▶ _Exercise directions_
Set down exactly the lines in the records below that run from the line with "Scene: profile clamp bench" to the line with "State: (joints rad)", inclusive, and nothing more.
>> start Information supplied
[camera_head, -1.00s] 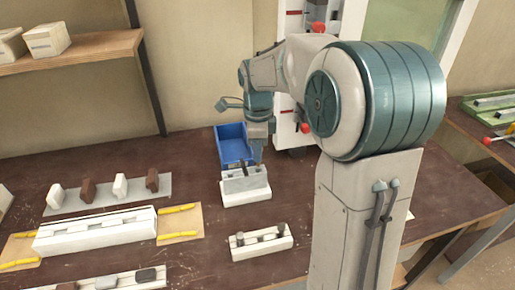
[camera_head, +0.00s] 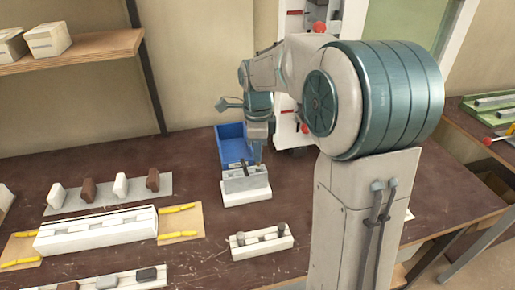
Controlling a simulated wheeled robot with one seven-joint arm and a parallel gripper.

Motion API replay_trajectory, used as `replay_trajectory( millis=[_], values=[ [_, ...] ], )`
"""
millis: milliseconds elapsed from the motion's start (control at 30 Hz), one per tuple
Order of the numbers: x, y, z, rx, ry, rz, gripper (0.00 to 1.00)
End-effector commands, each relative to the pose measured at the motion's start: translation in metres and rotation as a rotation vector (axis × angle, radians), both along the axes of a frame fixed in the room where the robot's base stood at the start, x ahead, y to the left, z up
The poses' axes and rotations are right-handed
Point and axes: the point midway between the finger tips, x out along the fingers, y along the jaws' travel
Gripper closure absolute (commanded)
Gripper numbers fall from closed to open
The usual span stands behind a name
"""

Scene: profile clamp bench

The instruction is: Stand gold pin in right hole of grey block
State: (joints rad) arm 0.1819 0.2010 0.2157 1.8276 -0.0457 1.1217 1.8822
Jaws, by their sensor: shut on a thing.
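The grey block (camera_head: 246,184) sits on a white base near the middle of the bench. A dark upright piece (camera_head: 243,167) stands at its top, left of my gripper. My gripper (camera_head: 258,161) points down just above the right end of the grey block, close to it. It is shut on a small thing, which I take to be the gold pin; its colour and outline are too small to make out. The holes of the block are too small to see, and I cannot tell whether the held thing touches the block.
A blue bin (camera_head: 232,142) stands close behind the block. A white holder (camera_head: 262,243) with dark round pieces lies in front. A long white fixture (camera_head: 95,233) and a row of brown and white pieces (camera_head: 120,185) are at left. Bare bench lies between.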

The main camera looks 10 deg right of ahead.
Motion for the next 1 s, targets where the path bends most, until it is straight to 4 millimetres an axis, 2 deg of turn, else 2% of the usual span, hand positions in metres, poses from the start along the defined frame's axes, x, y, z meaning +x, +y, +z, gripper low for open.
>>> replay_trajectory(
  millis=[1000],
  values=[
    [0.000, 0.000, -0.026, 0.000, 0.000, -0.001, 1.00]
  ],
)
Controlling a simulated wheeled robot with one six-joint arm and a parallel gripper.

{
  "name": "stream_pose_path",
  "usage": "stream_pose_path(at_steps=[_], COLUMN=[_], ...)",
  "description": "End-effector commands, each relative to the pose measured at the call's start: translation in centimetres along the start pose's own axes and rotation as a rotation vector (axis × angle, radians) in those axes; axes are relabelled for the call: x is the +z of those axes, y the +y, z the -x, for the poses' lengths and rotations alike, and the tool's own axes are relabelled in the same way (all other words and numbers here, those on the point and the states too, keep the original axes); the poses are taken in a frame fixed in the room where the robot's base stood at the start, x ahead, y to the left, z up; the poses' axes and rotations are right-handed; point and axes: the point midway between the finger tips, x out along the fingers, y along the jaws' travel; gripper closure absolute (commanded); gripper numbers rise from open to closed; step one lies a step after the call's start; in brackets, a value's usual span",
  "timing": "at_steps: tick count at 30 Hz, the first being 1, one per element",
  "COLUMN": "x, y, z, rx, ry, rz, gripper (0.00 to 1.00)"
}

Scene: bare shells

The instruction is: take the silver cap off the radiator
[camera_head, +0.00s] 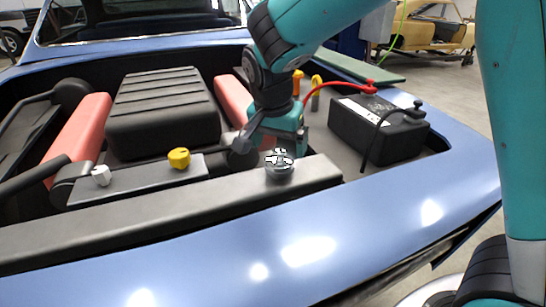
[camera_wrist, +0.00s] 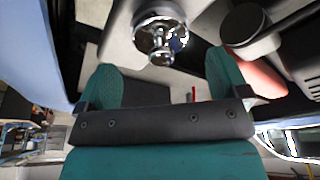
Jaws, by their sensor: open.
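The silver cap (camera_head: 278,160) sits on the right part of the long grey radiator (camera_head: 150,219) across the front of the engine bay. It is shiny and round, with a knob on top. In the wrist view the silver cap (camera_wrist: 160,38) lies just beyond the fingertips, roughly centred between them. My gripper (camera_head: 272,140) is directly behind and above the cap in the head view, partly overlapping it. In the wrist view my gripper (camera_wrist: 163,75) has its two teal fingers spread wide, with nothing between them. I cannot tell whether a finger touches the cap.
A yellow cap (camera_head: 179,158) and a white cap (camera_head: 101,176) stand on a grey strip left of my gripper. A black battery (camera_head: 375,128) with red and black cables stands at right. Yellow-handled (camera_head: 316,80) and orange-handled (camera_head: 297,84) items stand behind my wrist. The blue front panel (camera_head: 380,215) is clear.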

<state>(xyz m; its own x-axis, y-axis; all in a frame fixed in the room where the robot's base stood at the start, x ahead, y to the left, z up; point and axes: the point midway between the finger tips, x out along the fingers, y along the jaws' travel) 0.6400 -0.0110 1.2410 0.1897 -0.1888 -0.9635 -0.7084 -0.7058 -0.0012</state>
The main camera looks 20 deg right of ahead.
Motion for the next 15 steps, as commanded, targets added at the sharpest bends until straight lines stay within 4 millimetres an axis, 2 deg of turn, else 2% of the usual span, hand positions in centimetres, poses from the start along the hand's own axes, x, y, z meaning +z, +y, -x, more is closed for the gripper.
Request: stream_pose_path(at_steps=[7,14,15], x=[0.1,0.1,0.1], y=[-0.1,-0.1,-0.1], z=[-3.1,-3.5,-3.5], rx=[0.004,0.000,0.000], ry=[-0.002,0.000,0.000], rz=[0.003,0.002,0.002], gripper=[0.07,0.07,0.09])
>> end Information supplied
▶ _Reply_
Scene: profile clamp bench

The instruction is: Stand gold pin in right hole of grey block
State: (joints rad) arm 0.1819 0.2010 0.2157 1.8276 -0.0457 1.1217 1.8822

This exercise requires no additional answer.